:: SUPPLIED MATERIAL ::
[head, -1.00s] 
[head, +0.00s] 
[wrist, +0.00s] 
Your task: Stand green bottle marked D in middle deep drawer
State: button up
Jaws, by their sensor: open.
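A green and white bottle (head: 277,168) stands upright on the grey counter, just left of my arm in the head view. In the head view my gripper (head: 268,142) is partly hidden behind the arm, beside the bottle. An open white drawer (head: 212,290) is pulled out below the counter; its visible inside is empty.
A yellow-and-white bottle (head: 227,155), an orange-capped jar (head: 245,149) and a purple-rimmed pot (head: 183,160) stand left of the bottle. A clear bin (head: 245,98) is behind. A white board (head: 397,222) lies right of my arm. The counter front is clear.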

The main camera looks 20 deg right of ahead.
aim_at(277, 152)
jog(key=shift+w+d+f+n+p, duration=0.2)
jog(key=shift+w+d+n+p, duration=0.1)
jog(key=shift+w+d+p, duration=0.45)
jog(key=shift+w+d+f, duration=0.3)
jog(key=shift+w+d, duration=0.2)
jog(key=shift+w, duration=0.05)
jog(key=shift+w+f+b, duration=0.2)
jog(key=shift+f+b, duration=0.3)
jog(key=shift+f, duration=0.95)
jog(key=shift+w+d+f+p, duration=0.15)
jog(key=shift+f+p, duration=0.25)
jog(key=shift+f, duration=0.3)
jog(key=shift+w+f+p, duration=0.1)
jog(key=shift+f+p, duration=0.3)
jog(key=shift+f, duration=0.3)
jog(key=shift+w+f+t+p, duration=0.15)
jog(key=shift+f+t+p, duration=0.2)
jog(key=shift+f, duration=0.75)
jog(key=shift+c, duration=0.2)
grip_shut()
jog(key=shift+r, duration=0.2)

:: PROBLEM DETAILS ::
Retype all of the material above with every character intact.

:: SOLVED EXERCISE ::
[head, -1.00s] 
[head, +0.00s] 
[wrist, +0.00s] 
Your task: Stand green bottle marked D in middle deep drawer
State: button up
Jaws, by their sensor: open.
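A green and white bottle (head: 277,168) stands upright on the grey counter, just left of my arm in the head view. In the head view my gripper (head: 268,142) is partly hidden behind the arm, beside the bottle. An open white drawer (head: 212,290) is pulled out below the counter; its visible inside is empty.
A yellow-and-white bottle (head: 227,155), an orange-capped jar (head: 245,149) and a purple-rimmed pot (head: 183,160) stand left of the bottle. A clear bin (head: 245,98) is behind. A white board (head: 397,222) lies right of my arm. The counter front is clear.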

The main camera looks 20 deg right of ahead.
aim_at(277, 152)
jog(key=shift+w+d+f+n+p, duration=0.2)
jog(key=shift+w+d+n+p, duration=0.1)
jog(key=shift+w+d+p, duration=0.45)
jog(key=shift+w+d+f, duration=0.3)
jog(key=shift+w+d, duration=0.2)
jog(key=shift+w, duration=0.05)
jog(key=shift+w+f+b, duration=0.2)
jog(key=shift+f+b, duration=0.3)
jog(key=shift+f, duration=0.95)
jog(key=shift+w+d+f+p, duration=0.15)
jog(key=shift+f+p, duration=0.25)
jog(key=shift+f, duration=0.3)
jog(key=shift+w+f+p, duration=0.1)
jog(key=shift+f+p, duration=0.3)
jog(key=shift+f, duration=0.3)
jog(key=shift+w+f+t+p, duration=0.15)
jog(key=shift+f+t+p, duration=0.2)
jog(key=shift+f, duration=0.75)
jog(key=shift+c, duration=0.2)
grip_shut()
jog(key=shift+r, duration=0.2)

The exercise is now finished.